Литмир - Электронная Библиотека
A
A

Покидая Рим, Сандро подумывал над тем, что во Флоренции – по крайней мере до Нового года – он предастся сладкому ничегонеделанию, но кто может сказать заранее, когда мастера посетит вдохновение? Работая над «Палладой», он вдруг вспомнил о том, что некогда, когда он только входил в моду как живописец, мать Лоренцо изъявила желание, чтобы он написал для нее Мадонну. В памяти стерлось, что помешало тогда выполнить ее просьбу – скорее всего какой-нибудь пустяк. Зная, как Великолепный почитает Лукрецию, Сандро мог предположить, что образ Пресвятой Девы для него будет дороже, чем Паллада, усмиряющая кентавра. Да и толковать такое подношение можно будет в том духе, что Мадонна – хранительница и заступница Флоренции – оказала ему помощь в многотрудных делах. В этой Мадонне угадывались черты Лукреции – не той, которую Сандро видел, уезжая в Рим, а другой, сохранившейся в его памяти с дней юности, молодой и прекрасной дамы. В ангелах, взирающих на нее, легко можно было узнать ее детей. Задумчивый, печальный взгляд Святой Девы таким образом как бы говорил о том, что она предчувствует смерть Джулиано и тяготы, выпавшие на долю Лоренцо.

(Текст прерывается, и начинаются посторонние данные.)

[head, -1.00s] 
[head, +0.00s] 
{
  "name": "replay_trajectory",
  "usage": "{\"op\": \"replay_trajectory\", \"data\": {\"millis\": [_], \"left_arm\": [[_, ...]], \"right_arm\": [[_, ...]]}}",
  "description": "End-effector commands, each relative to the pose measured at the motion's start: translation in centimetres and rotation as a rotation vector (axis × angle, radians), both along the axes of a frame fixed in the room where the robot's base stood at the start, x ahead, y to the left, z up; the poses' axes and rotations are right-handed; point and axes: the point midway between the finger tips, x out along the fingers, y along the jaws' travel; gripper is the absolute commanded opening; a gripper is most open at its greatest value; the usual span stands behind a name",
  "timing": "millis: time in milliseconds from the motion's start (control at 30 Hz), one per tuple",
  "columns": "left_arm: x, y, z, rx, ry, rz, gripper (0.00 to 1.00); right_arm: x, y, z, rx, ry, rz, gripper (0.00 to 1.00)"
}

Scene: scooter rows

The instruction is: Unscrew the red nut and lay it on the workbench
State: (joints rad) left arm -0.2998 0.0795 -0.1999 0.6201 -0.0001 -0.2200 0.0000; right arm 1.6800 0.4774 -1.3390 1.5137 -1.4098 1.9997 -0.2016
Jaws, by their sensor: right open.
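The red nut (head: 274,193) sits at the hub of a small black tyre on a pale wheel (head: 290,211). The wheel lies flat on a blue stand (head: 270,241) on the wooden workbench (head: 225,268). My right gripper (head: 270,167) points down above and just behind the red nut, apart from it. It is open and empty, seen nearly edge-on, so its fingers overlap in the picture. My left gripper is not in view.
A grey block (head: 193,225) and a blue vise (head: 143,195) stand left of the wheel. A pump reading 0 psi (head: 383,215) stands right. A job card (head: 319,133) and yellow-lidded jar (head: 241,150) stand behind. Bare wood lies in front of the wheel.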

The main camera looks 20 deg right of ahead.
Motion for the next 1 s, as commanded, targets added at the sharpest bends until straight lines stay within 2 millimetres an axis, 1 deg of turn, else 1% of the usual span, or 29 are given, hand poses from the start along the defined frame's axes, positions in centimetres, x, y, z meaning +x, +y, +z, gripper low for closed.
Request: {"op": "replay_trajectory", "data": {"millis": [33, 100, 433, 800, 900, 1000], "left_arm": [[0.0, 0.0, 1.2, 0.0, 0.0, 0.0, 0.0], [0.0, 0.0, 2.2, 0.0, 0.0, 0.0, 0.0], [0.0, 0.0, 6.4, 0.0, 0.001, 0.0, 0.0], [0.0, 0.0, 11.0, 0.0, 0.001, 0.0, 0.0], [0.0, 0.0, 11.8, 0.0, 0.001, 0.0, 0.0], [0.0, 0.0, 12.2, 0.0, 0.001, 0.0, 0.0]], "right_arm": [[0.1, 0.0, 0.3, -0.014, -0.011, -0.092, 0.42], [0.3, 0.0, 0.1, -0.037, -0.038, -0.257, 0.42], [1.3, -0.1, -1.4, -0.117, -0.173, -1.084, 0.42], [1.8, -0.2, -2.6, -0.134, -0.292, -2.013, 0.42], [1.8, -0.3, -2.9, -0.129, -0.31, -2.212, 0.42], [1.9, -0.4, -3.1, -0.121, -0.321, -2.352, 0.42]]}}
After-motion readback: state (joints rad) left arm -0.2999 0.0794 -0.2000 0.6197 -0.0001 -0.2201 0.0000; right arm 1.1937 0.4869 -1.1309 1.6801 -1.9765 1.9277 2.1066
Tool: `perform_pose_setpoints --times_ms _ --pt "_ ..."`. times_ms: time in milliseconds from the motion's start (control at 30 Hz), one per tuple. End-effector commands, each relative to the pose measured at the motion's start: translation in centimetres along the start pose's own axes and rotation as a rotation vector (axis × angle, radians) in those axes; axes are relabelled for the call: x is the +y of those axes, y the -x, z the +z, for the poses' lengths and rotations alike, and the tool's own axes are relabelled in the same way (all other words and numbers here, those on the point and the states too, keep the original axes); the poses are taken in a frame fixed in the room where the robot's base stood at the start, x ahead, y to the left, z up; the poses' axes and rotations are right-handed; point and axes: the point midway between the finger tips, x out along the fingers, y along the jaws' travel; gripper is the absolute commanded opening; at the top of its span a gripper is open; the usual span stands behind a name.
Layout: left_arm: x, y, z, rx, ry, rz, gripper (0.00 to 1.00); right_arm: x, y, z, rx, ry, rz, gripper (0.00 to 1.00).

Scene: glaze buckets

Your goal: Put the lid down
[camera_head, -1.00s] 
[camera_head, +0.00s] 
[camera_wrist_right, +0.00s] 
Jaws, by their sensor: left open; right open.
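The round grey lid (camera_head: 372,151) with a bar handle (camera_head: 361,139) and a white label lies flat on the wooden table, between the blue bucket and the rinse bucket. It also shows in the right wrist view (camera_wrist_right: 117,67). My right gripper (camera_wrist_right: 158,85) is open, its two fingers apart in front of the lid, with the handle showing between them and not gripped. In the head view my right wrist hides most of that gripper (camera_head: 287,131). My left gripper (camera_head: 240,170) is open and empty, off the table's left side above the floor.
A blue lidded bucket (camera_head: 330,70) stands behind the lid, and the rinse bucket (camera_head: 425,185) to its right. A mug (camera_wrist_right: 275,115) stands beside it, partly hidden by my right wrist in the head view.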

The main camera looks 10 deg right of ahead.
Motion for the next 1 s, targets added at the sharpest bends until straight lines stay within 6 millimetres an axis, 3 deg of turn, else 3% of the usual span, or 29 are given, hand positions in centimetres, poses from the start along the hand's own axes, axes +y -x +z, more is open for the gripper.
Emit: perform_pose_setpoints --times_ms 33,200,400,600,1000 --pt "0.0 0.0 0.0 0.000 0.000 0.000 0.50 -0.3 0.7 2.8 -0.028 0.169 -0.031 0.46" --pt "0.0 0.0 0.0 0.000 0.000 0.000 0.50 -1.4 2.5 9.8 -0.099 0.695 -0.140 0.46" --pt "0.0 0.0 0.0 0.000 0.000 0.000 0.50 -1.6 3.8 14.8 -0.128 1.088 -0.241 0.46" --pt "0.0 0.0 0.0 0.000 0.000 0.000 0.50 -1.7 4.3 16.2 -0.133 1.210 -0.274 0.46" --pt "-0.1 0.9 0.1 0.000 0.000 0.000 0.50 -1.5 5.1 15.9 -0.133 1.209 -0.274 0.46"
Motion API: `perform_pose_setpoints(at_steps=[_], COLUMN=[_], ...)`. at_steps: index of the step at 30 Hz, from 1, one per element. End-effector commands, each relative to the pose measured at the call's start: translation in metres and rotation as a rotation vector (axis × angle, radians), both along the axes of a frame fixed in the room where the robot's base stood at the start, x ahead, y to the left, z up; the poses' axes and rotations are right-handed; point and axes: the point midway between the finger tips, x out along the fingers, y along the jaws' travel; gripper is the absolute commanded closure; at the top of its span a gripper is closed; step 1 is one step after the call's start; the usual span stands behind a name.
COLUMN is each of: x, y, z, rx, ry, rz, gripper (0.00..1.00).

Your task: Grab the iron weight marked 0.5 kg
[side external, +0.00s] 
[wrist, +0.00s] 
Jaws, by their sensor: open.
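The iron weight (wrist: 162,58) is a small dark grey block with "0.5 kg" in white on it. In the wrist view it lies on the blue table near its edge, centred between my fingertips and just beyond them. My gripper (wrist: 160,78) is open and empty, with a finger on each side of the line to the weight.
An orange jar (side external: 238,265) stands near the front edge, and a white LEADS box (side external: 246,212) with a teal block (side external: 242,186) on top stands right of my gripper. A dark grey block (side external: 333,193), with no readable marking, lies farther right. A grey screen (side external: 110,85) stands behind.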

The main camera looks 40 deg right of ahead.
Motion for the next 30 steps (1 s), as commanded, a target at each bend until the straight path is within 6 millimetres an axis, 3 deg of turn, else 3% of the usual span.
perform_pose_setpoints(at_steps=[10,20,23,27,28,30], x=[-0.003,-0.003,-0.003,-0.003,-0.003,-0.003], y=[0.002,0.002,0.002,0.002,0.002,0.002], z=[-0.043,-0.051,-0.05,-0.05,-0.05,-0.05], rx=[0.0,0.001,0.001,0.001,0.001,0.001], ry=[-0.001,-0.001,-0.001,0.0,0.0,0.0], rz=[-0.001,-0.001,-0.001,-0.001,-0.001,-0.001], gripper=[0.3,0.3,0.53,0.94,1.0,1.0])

Сандро не ошибся в своих предположениях: Лоренцо благосклонно принял обе картины, но наибольшей похвалы удостоил Мадонну. Вкус не подвел его и на этот раз: в наше время «Мадонна Маньификат», или «Величание Богоматери» – такое название закрепилось за ней – считается одним из лучших творений Боттичелли. Плавными линиями фигуры, нежным овалом лица Богоматерь напоминает его прежних Мадонн. Три юных ангела держат перед ней книгу, раскрытую на молитве «Богородице Дево, радуйся», а двое других держат над ее головой ажурный золотой венец. Действие происходит на фоне круглого окна, за которым виден пейзаж, сверкающий в серебристых лучах луны. Завершающий штрих – спелый гранат в руке младенца Христа. Это – символ страстей и мук, которые ждут его впоследствии, единственное напоминание о горестях мира в безмятежной по духу картине.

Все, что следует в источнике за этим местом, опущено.